Other stories followed: the tale of my dressmaker, Mrs. Eva Fried, whose father had been the mayor of a small city in Poland, and who spent the war years, 1939-45, sewing uniforms for German soldiers. As she measured my skirts and dresses on her tiny raised platform, while I turned and twisted according to her instructions, the story she told me of her life entered my spirit. I internalized also the story of Reb Abram Parczewski, the last Jew to live in my father’s shtetel, who, ultimately, my family and I brought to Brooklyn, New York to fulfill his wish to “die among Jews.”
In the past ten years, my writing has taken a turn toward the lyrical and the romantic. My tales are filled with longing, humor, love, memory, and the vagaries of time. Amidst the flow of memory, Isabel, the protagonist of Eucalyptus Leaves, exudes a tone of quiet optimism and childlike hope.
Redemption, in its many forms, is at the heart of stories I love to read, (from Joseph Conrad’s, “Lord Jim,” to books such as “Olive Kitteridge,” and “The Elegance of the Hedgehog”).

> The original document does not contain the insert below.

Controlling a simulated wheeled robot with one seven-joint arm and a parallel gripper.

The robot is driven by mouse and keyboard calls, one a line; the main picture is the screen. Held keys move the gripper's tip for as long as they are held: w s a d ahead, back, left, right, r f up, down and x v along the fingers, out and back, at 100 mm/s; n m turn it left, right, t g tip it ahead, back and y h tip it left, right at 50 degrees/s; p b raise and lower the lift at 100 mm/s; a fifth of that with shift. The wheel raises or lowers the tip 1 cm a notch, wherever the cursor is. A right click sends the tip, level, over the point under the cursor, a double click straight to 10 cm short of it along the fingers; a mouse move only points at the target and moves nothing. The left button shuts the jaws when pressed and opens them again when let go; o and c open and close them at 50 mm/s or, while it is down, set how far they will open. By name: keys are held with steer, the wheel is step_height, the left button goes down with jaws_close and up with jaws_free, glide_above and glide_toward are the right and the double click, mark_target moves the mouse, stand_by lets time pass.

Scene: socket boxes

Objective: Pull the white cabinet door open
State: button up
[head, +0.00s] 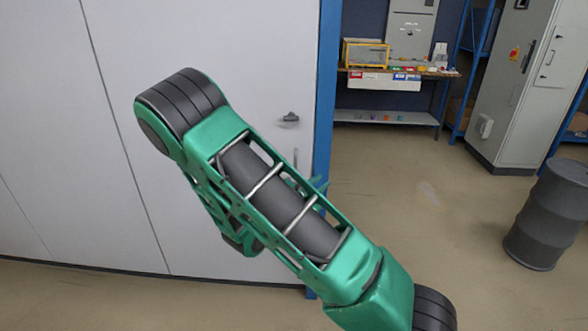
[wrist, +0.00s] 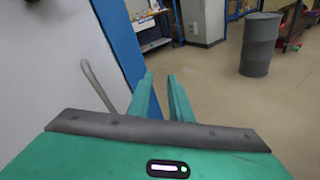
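The white cabinet door (head: 245,40) fills the left of the head view and appears closed. A pale bar handle (head: 296,158) shows near its right edge, its lower part hidden behind my arm. In the wrist view the curved grey handle (wrist: 98,88) stands out from the white door (wrist: 40,80). My gripper (wrist: 159,78) has two green fingers with a gap between them and nothing held. The handle is to the left of both fingers, not between them. In the head view my gripper is mostly hidden behind my arm; green tips (head: 318,186) show near the blue frame.
A dark latch (head: 289,118) sits above the handle. A blue post (head: 326,100) borders the door on the right. A grey barrel (head: 548,215) stands at the far right, and a workbench (head: 400,72) and grey cabinet (head: 510,85) stand behind. The floor between is clear.

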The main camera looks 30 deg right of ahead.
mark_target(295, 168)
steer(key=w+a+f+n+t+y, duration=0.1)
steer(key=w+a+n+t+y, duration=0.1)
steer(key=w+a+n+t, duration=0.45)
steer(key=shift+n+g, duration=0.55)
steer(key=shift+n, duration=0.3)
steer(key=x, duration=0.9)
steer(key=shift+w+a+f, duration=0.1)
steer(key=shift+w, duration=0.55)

How does the process work?
In the beginning is the word. My quagmire is whether the word comes in a voice, or as a story line. My process begins with a voice. In Eucalyptus Leaves, the voice that first came to me was Aryeh’s, a young man from Australia, living alone in Israel without any family, intent upon building his own house, and obtaining a high school diploma. After writing several sections on Aryeh, I came to a story line. I heard Isabel’s voice; their voices became layered as I wrote and revised the book.
Infused in the process of listening to a voice are periods of silence and waiting. Voices come in the form of rhythms as well as words. I remember hearing the soothing breathing of Winston, my tri color basset hound. I reached down and touched his deeply folded layers of skin. Winston’s breathing became part of the rhythm of my novel.